Task description:
Write out every line of the material as it stands, apart from the pictures.

Data shown:
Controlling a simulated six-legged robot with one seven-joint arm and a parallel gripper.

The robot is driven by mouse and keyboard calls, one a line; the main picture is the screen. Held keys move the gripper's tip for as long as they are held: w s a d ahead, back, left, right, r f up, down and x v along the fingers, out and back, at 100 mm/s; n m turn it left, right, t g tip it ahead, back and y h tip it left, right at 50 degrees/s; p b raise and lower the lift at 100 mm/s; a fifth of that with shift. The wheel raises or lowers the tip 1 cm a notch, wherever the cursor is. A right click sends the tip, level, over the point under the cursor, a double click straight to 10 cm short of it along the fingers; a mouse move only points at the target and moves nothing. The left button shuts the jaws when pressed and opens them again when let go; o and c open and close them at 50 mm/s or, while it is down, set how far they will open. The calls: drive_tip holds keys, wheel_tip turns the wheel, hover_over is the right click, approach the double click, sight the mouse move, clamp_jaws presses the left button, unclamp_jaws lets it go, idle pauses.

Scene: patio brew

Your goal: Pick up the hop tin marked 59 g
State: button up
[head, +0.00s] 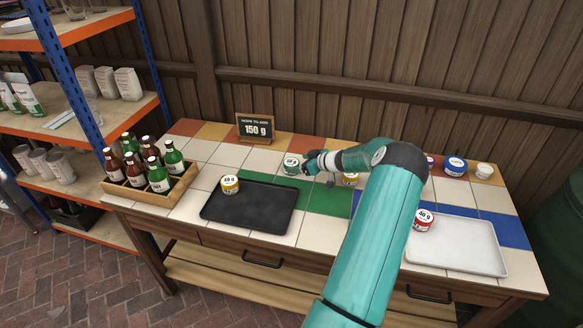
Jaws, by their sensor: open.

Final answer:
Controlling a simulated six-legged robot with one seven-joint arm and a parallel gripper.

The robot is driven by mouse and keyboard calls, one a line; the main picture is the screen. Held keys move the gripper's tip for as long as they are held: w s a d ahead, back, left, right, r f up, down and x v along the fingers, out and back, at 100 mm/s; n m turn it left, right, t g tip it ahead, back and y h tip it left, right at 50 degrees/s; p b raise and lower the lift at 100 mm/s; a fifth of that with shift. The wheel raises or lowers the tip 1 cm a notch, wherever the cursor is. A right click sends the tip, level, over the point under the cursor, a double click straight to 10 cm short of it along the fingers; a mouse move only points at the target and moves nothing. The left button shuts the jaws when pressed and opens them again when let go; o and c open and close them at 50 mm/s or, while it is down, set how far they will open. The calls: drive_tip holds keys, wheel_tip turns the wheel, hover_over is the right click, approach the double click, sight the mouse move, clamp_jaws presses the left button, unclamp_jaws lets it go, idle pauses.

Scene: patio brew

Your goal: Pick up the hop tin marked 59 g
State: button up
[head, +0.00s] 
Jaws, by their sensor: open.

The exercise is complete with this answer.